WASHINGTON, May 22 (Xinhua) -- The U.S. Defense Department's addition of an unmanned aerial vehicle (UAV) and 80 Air Force troops to U.S. efforts supporting Nigeria's search for over 200 kidnapped girls has turned the mission into an air operation, a Pentagon spokesman said on Thursday.
Spokesman Steve Warren said at a press conference that the UAV system and Air Force personnel were deployed not to Nigeria but to neighboring Chad under an agreement with the Chadian government.
"Because basing the air assets there, closer to the search area, allows the aircraft to spend more time overhead," he said.
The Nigerian government has requested such assistance and, Warren said, this is the third system that we've put into Chad in addition to systems that have been providing intelligence, surveillance and reconnaissance, or ISR up until Wednesday.
The coordinated air operation is using a mix of manned and unmanned assets as the situation dictates, he said, adding that there are no plans now for a U.S. military operation on the ground in Nigeria.

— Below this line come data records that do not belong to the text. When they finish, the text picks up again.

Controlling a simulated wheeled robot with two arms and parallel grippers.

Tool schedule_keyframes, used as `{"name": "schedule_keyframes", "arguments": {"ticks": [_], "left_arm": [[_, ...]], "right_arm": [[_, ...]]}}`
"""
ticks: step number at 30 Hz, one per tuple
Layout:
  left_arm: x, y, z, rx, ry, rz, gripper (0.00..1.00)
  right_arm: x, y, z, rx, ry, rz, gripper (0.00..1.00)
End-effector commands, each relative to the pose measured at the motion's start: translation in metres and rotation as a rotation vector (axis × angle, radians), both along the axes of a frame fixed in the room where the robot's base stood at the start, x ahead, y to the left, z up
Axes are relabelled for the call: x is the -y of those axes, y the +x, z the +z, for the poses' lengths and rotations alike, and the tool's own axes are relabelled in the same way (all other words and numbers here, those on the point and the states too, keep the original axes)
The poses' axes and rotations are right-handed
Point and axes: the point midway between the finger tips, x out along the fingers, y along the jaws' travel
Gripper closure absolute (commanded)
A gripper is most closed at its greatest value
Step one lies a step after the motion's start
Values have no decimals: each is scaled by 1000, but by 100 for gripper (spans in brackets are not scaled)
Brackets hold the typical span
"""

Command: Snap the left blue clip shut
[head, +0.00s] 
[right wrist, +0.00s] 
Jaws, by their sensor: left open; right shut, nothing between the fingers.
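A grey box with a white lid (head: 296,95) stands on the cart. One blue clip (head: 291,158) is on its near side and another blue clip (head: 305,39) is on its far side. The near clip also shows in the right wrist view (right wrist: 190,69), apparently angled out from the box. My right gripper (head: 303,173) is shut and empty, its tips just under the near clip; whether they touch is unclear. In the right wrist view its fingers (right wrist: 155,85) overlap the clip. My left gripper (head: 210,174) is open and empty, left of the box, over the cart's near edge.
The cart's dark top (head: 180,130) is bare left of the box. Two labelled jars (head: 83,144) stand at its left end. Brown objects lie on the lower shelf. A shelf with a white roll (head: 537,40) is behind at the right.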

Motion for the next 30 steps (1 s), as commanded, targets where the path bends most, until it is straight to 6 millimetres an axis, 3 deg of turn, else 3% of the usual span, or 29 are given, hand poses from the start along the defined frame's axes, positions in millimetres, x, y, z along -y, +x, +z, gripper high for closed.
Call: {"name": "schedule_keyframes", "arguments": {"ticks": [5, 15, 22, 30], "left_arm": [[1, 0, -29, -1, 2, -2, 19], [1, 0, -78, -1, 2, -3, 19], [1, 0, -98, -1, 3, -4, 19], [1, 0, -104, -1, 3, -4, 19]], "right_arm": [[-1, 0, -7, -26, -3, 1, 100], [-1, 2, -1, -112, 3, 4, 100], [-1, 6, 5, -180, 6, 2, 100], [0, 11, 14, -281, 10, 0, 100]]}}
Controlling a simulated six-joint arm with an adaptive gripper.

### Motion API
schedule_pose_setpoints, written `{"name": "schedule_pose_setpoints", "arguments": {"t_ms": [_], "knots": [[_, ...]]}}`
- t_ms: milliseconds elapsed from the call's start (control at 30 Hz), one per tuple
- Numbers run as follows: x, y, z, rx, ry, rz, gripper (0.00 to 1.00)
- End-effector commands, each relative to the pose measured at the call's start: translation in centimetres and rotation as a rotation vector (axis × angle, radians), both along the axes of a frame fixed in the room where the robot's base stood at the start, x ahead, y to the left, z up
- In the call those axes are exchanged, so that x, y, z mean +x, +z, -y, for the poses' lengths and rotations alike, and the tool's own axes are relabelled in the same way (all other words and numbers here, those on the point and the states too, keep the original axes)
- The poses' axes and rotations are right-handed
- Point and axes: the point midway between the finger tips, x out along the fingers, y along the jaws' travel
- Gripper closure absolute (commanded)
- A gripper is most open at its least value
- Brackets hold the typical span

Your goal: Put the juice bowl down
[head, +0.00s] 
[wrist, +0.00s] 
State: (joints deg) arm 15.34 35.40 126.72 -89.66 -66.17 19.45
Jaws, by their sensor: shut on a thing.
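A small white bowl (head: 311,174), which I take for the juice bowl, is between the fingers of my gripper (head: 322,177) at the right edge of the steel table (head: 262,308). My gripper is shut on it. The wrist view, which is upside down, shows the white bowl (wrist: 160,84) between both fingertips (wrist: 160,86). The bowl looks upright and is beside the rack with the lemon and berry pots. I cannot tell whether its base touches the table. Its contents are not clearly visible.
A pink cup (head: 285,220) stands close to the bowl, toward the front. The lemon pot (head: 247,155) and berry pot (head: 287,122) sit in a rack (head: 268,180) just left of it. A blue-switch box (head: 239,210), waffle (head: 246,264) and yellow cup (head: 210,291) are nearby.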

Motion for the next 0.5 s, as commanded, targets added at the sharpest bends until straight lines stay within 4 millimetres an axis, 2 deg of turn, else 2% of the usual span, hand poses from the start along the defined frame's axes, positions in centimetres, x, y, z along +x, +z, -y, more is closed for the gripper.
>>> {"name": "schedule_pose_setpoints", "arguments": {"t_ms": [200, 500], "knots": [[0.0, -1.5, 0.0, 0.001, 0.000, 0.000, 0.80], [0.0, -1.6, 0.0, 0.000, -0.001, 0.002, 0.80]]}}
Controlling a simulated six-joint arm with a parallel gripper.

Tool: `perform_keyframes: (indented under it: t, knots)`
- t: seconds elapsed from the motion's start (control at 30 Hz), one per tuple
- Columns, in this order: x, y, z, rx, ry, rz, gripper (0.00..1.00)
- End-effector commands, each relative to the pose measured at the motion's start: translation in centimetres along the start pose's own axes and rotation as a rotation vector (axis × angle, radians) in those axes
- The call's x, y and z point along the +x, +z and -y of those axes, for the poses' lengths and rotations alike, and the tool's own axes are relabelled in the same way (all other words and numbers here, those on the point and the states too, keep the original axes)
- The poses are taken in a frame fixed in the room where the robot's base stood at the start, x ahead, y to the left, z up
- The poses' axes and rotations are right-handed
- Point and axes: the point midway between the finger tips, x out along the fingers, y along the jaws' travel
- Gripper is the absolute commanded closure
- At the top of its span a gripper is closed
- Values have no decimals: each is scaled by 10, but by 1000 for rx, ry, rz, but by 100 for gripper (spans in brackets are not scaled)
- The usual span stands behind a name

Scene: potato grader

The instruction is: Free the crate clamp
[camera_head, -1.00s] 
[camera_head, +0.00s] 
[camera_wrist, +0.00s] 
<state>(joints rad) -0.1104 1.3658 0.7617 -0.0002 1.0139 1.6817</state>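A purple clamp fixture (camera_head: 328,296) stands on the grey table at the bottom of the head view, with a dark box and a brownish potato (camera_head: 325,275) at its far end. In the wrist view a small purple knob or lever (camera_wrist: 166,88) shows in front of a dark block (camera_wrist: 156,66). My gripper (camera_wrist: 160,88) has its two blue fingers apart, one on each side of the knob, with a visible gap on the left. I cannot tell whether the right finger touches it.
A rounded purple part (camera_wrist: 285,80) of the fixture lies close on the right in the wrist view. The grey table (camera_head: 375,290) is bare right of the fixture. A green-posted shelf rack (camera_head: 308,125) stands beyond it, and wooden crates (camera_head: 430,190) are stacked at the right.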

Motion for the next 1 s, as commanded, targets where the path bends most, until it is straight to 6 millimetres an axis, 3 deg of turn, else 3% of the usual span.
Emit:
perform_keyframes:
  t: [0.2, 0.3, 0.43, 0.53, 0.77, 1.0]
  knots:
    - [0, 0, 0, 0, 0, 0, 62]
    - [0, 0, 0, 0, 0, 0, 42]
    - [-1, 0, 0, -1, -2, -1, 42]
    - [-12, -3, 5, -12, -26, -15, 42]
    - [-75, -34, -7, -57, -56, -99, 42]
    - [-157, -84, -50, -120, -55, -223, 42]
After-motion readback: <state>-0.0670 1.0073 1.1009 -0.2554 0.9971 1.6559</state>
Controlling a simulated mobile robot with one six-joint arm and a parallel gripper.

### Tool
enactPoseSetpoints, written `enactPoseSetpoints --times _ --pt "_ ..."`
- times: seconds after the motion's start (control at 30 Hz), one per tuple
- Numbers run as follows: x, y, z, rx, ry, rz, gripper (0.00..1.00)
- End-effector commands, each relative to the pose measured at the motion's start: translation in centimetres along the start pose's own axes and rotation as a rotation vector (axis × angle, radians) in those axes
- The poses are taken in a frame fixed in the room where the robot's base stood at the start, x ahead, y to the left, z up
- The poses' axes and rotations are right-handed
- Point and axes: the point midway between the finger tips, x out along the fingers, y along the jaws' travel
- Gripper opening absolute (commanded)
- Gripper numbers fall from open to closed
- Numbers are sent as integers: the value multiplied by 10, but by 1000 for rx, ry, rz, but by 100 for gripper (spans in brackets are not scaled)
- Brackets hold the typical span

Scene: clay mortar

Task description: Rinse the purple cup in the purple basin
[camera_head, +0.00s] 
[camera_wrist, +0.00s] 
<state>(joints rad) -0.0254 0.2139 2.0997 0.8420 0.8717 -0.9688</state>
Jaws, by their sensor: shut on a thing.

It's been five weeks since members of the militant group Boko Haram kidnapped more than 200 girls from the Government Secondary boarding school in the town of Chibok, several hundred kilometers east of the Nigerian capital city Abuja, on the night of April 14.
The Air Force personnel are joining 16 military personnel from U.S. Africa Command who earlier this month joined an interdisciplinary team led by the State Department at the U.S. Embassy in Abuja, the capital of Nigeria.